— Directions —
Every line that includes the word "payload" is to be listed.
--- Input data ---
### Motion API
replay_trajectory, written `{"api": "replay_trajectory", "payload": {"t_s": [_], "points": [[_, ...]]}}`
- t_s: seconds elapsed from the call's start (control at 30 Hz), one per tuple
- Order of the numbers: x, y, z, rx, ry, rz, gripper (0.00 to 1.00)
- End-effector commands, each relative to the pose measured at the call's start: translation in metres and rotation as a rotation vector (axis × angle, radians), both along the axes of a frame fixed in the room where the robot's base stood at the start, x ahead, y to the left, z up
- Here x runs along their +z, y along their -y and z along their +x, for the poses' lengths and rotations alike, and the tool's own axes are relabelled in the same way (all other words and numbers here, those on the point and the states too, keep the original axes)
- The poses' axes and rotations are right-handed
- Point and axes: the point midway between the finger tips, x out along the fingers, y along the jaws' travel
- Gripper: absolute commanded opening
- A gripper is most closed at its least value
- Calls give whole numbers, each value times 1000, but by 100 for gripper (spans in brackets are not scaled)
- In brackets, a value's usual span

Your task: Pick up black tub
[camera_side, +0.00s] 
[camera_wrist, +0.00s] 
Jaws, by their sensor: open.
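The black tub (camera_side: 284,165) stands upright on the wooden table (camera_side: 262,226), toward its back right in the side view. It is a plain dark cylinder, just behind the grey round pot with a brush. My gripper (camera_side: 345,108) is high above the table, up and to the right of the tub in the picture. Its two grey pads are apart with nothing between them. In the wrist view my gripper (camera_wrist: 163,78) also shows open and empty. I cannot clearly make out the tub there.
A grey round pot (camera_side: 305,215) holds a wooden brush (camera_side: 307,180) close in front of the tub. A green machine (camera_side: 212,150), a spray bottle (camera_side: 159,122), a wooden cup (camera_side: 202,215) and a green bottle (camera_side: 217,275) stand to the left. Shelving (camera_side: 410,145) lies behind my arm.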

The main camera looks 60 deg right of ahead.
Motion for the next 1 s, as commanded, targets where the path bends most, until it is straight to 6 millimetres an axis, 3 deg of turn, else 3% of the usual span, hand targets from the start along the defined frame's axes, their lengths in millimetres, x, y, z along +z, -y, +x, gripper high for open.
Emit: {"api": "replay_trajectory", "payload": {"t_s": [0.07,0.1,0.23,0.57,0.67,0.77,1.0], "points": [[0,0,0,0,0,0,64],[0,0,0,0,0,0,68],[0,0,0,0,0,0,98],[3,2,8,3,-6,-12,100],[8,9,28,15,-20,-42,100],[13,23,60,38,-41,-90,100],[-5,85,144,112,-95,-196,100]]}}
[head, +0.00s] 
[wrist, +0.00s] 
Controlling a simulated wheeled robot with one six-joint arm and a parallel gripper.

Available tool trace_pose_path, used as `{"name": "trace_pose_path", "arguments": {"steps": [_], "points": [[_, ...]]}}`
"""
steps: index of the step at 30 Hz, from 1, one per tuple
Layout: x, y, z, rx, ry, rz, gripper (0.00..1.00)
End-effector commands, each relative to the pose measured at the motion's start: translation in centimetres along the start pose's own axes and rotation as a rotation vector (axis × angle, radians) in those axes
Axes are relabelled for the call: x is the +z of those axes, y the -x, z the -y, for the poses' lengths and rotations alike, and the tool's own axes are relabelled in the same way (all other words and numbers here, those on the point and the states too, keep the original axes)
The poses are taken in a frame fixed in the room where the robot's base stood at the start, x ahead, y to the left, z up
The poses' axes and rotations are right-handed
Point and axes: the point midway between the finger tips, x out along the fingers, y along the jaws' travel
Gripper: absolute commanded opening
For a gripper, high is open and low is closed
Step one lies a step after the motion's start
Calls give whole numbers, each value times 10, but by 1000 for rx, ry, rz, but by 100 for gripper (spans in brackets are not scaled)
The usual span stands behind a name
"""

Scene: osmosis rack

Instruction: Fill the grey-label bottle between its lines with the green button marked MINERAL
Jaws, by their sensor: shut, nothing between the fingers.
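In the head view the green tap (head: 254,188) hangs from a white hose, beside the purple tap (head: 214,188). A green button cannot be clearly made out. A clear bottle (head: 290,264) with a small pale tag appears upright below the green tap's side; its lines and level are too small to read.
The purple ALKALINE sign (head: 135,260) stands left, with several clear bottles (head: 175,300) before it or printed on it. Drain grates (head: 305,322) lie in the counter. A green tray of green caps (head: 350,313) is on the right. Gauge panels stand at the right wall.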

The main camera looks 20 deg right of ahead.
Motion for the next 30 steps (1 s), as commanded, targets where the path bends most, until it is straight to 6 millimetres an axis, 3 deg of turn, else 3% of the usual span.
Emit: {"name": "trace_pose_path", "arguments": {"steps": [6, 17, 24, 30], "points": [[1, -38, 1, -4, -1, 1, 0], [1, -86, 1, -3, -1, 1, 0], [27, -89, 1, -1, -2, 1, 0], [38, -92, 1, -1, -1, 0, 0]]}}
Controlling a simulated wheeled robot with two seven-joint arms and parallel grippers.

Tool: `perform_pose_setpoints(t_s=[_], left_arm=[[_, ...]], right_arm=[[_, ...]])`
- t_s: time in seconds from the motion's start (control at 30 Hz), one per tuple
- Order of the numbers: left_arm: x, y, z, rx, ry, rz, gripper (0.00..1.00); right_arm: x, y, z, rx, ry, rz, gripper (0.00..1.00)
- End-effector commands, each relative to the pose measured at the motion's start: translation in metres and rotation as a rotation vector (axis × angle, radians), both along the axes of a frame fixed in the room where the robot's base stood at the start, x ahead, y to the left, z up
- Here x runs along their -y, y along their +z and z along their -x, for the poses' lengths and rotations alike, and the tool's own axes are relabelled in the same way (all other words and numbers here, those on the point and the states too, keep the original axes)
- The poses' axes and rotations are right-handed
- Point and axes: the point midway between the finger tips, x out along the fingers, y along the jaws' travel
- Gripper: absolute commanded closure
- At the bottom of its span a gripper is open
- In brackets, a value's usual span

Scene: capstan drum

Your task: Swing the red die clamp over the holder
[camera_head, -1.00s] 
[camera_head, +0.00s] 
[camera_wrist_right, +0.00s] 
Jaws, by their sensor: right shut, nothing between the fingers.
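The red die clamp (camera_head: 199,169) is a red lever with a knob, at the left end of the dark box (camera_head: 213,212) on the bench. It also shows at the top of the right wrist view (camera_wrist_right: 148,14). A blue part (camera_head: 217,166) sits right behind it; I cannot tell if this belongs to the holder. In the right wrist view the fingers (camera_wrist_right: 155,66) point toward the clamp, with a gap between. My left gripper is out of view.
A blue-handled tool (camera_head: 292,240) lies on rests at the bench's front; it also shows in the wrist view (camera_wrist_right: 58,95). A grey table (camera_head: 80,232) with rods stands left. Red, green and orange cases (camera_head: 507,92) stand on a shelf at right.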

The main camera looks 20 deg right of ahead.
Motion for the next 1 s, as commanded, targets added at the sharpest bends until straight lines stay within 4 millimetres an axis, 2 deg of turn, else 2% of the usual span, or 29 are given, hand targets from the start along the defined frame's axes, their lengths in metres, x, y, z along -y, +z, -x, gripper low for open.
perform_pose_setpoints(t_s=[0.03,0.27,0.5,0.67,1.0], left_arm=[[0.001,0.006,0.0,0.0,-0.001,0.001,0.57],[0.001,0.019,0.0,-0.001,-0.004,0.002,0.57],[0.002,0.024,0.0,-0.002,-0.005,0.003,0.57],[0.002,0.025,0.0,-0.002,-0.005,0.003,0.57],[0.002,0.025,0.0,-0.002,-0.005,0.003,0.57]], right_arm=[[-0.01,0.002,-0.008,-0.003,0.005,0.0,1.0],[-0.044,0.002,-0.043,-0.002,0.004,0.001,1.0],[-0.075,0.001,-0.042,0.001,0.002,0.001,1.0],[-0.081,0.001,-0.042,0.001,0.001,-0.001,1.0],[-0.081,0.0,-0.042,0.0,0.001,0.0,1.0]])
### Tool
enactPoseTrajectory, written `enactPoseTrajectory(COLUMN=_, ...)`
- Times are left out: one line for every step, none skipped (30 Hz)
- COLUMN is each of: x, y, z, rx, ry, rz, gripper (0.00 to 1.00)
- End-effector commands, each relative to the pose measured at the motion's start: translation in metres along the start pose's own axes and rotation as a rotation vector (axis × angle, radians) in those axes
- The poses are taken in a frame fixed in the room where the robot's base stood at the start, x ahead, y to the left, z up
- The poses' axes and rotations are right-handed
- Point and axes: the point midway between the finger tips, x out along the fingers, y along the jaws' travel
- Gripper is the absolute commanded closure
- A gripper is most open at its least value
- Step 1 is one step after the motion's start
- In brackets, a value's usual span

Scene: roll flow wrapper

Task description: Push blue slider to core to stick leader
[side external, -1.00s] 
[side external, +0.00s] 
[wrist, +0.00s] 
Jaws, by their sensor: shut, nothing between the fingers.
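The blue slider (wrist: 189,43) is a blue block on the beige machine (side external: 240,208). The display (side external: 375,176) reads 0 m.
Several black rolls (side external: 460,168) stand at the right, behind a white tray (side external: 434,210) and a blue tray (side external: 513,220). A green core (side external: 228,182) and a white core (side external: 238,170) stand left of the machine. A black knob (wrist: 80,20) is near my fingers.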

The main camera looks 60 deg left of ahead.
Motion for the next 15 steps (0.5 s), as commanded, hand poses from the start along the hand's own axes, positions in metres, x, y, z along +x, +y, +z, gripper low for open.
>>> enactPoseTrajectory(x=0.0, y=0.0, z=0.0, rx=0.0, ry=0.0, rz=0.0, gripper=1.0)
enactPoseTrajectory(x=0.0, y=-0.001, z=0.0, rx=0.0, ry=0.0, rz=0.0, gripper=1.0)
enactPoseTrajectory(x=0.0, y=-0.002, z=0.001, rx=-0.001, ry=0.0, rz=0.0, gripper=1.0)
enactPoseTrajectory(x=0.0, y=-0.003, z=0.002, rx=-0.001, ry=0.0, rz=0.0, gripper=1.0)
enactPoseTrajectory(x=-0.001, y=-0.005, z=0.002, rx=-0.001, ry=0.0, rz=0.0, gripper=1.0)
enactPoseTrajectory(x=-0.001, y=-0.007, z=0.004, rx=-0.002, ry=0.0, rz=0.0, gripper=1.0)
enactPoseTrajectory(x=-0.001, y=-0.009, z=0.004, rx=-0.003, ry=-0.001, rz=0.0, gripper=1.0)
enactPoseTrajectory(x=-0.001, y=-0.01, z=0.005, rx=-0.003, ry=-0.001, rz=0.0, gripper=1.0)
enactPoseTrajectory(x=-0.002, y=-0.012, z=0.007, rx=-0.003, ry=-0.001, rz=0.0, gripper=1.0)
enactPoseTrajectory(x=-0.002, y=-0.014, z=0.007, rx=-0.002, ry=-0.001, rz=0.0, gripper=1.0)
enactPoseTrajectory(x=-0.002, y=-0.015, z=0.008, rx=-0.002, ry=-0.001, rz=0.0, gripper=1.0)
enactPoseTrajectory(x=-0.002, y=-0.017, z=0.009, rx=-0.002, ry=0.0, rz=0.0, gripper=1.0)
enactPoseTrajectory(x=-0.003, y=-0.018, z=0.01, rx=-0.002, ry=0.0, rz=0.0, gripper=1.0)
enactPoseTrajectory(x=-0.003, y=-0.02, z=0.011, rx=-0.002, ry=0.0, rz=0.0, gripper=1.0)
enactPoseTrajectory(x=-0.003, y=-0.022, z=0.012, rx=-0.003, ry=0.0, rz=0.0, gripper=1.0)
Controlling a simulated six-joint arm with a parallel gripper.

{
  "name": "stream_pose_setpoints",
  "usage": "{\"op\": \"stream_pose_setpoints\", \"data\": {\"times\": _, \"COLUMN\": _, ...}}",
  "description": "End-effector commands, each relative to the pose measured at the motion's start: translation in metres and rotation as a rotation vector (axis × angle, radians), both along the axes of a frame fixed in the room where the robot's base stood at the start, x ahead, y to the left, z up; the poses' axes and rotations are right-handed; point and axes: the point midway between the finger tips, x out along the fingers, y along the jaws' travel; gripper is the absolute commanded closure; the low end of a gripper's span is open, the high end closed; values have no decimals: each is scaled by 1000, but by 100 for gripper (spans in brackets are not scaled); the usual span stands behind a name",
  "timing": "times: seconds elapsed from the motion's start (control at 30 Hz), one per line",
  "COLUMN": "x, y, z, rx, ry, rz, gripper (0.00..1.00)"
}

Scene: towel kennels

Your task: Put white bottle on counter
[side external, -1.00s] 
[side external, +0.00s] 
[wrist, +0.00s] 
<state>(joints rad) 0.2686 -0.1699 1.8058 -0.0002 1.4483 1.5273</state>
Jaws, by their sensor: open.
---
— Full solution —
replay_trajectory, written `{"api": "replay_trajectory", "payload": {"t_s": [_], "points": [[_, ...]]}}`
Emit: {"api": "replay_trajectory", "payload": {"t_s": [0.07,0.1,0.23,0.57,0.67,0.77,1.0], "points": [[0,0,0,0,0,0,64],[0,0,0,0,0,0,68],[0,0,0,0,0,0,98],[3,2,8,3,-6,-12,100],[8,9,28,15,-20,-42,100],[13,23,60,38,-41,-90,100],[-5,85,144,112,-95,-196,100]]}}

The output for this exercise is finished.